PAGINA CARIONIS

JOHANNES CARION AN HERZOG ALBRECHT VON PREUSSEN,
27. Dezember 1535

1,1 Durchleuchtigster Houchgeborner Furst Gnedigster her, 2 mein Arm willig vnd vnuordrosßenn dienst seyhen zu alln Zeyten .e.f.g. zuuoran bereydt.

1,1 Erlauchtester, hochgeborner Furst, gnädigster Herr, 2 mein armer, williger, fleißiger Dienst stehe alle Zeit Eurer fürstlichen Gnade bereit!

2,1 Gnedigster herr.

2 Jch weiß gentzlichs nichtz newes e f g zu schreiben, 3 Dann allein das Jch mich einer emporung mit der Zeyt Jm landt zu würtenberg forchte, wie mir denn Meine freundt Mehrmals geschriben, 4 dann es weicht vil ansehenlichs volks vom adel vnd burgern Auß dem landt, 5 Vnd seyhen vil Zwinglische vnd widertauffer allenthalben Jm landt, 6 got welle sein gnad verleyhen das nicht ein pluotbad darauff werd. 7 Doctor Schnepff vnd doctor plärer predigen hefftig wider sie. 8 Aber es hilfft nicht, wie wol es gelarter menner Zwen seyhen.

2,1 Gnädigster Herr!

2 Ich weiß Eurer fürstlichen Gnade gar nichts Neues zu schreiben, 3 außer dass ich im Laufe der Zeit einen Aufstand im Land Württemberg befürchte, wie mir meine Freunde mehrmals geschrieben haben, 4 denn viele angesehene Leute vom Adel und Bürgertum wandern aus; 5 es gibt auch überall viele Zwinglianer und Wiedertäufer im Land. 6 Gott gebe seine Gnade, dass daraus kein Blutbad entstehe! 7 Doktor Schnepf und Doktor Blarer predigen heftig gegen sie; 8 aber es hilft nichts, obwohl es zwei gelehrte Männer sind.

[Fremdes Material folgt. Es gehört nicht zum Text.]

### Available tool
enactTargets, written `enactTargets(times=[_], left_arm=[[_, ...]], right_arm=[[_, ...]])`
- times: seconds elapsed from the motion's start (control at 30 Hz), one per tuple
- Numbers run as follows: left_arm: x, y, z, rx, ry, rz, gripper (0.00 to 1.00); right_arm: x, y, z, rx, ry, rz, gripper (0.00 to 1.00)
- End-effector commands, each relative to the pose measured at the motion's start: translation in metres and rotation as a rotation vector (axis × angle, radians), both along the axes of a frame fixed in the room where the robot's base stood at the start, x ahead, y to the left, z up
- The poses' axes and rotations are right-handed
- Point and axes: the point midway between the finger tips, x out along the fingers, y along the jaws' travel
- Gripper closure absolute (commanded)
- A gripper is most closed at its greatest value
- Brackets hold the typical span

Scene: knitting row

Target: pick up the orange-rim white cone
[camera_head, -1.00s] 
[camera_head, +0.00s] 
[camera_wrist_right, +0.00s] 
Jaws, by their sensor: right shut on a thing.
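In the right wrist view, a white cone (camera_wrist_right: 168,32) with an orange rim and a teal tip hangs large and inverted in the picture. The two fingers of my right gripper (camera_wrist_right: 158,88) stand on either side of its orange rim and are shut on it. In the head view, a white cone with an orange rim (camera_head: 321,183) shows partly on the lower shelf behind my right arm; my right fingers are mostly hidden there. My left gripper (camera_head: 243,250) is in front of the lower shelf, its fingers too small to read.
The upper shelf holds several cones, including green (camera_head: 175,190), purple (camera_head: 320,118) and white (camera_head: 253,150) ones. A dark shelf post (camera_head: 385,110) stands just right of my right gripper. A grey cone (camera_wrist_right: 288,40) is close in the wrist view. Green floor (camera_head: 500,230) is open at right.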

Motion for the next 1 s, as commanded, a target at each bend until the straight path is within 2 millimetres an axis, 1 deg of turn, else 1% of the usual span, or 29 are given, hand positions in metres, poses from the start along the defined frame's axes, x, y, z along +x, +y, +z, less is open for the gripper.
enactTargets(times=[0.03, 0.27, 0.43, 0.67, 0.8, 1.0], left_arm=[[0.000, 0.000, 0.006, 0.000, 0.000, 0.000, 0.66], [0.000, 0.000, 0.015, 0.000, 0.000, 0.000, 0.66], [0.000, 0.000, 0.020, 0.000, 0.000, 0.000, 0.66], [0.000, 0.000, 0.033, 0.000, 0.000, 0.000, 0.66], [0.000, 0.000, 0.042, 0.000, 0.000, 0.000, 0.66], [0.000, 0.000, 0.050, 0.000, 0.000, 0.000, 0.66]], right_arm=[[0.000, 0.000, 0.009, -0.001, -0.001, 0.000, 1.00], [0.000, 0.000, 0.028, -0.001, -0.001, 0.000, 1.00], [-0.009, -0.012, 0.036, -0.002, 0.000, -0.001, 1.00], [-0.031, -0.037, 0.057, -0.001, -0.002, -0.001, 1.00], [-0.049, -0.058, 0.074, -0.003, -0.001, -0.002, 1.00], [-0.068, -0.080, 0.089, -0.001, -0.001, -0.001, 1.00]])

3,1 Es hat vor acht tagen Magister philip melancton mir geschriben vnd meinen Rat gebeten, wie Jchs vor gut ansehe, 2 Ob ich Jm rathe (dhweil der hertzog Jm geschriben) Ehr soll sich j Jar oder ij hinauß wenden vnd die vniuersitet zu tibingen restituiern, so lang bis sie Jn ein schwanck khomm. 3 Als dann wolle Ehr Jm wider erlauben, gen wittenberg zu Ziehen etc. 4 Aber magister philippus hat kein lust darzu. 5 So will Jme auch der Churfurst von sachßen nicht erleuben.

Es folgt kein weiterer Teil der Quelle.